Si tuviéramos un debate racional y sereno, hasta los más nacionalistas estarían pidiendo explicaciones a unos líderes que en nombre de la patria les han llevado a este precipicio. No se entiende la indulgencia con quienes mentían cuando les hacían creer que la república estaba al alcance de la mano, que se puede burlar el Estado de derecho, que la vía unilateral llevaba a algún sitio idílico, que de un día a otro Europa les reconocería y nadarían en prosperidad. Son las bases nacionalistas, aquellos que han participado ilusionados en las Diadas o se han llevado algún porrazo el 1-O, los que tendrían más motivos para el desencanto. Pero hay un factor emocional que provoca el efecto contrario: los dirigentes que han demostrado su incapacidad son encarcelados o están fugitivos, y eso no ha generado disturbios como se temía en un principio, pero sí un sentimiento de solidaridad, de repliegue, de reacción frente al agravio, de adhesión a la tribu en la derrota.
El fenómeno es comprensible. Entra dentro de lo previsto. No tanto algunas de sus derivadas. Resulta que la campaña está beneficiando más a Puigdemont, que escapó a Bruselas para no correr la misma suerte que los suyos, que a Junqueras, un mártir más creíble, quien sigue entre rejas porque no renegó de su plan ante el tribunal tanto como Forcadell o Romeva, por poner dos ejemplos.
El acelerón hacia la independencia de los meses de septiembre y octubre (las dos leyes de desconexión, el referéndum y la declaración unilateral de independencia) deja un balance indiscutible: fracaso rotundo.
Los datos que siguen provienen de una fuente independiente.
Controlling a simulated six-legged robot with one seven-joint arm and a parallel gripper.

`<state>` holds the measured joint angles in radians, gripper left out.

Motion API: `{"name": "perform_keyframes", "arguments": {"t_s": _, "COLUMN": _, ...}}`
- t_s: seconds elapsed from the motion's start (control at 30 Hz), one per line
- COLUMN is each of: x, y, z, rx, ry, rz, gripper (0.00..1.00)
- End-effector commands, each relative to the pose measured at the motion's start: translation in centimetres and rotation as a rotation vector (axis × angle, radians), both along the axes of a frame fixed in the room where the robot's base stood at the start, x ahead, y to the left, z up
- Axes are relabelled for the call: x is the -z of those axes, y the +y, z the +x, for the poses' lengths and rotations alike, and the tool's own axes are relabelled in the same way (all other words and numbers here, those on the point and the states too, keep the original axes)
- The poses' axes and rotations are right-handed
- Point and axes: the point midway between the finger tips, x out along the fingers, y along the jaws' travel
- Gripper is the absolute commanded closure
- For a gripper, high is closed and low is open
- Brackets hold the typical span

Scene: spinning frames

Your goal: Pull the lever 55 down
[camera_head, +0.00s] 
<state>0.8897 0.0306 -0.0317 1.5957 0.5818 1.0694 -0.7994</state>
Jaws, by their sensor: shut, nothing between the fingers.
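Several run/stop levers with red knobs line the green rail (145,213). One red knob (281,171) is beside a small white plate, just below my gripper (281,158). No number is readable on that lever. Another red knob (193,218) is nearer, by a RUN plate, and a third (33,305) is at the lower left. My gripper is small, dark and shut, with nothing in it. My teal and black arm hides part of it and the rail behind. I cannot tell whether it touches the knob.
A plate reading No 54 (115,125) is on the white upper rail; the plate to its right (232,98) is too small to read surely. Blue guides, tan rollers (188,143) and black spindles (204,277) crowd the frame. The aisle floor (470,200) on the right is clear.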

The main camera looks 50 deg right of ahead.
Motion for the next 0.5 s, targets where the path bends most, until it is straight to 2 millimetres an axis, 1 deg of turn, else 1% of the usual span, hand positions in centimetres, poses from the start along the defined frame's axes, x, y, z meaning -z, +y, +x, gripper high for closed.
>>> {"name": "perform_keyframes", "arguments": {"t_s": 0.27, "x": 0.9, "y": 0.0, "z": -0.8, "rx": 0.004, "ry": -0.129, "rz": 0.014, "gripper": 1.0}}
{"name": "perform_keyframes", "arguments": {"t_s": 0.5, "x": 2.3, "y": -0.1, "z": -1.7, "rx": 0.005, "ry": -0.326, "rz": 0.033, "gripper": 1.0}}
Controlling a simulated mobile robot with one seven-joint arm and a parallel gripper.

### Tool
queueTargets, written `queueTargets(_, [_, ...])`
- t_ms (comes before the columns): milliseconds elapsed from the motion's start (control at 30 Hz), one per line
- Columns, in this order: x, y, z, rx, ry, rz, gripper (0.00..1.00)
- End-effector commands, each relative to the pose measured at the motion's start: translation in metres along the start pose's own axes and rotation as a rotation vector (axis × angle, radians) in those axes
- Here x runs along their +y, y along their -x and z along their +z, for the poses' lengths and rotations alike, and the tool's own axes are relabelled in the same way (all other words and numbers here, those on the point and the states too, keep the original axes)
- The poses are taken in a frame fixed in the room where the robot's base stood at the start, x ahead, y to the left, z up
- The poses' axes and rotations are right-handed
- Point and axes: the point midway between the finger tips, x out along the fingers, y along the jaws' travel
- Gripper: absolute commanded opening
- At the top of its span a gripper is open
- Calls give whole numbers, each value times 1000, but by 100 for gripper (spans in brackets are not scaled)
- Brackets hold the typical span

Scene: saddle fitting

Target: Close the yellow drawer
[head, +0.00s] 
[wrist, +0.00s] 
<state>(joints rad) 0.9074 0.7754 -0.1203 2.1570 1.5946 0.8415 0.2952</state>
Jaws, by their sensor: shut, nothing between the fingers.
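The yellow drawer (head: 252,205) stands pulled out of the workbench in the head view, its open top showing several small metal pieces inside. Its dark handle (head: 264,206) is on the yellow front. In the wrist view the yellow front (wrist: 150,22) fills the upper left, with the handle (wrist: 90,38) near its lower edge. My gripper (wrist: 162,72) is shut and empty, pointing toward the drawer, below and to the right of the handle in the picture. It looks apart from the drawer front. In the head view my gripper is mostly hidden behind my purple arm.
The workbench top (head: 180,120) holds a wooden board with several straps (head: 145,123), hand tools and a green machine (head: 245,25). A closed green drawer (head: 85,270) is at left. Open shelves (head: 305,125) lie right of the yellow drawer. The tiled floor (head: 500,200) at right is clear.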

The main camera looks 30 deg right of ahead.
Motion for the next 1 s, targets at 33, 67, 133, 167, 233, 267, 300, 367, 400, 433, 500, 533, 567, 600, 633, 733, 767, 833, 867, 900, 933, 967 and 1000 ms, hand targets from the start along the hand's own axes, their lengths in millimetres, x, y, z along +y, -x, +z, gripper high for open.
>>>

Proclamaron una república que nadie ha reconocido, y que ni siquiera ellos debían creerse del todo, porque para el día siguiente no tenían preparado nada. Que salgan diciendo ahora (ante los jueces) que la declaración de independencia era “simbólica” es el colmo del cinismo. Nadie puede considerar un mero gesto esa Constitución provisional y chapucera llamada Ley de Transitoriedad, que se aprobó de madrugada en desafío frontal y expreso a toda la legalidad española y catalana. Cuando debían ser consecuentes con ella y aplicarla de verdad (algo muy serio: tomar las fronteras, los aeropuertos y puertos, los cuarteles) les entró el temblor de piernas. Hecha la foto de la DUI, se quedaron esperando a ver qué hacía el Estado. Que hizo lo único que podía hacer a esas alturas. Activar el 155. De la forma menos traumática posible: llamando a las urnas de inmediato.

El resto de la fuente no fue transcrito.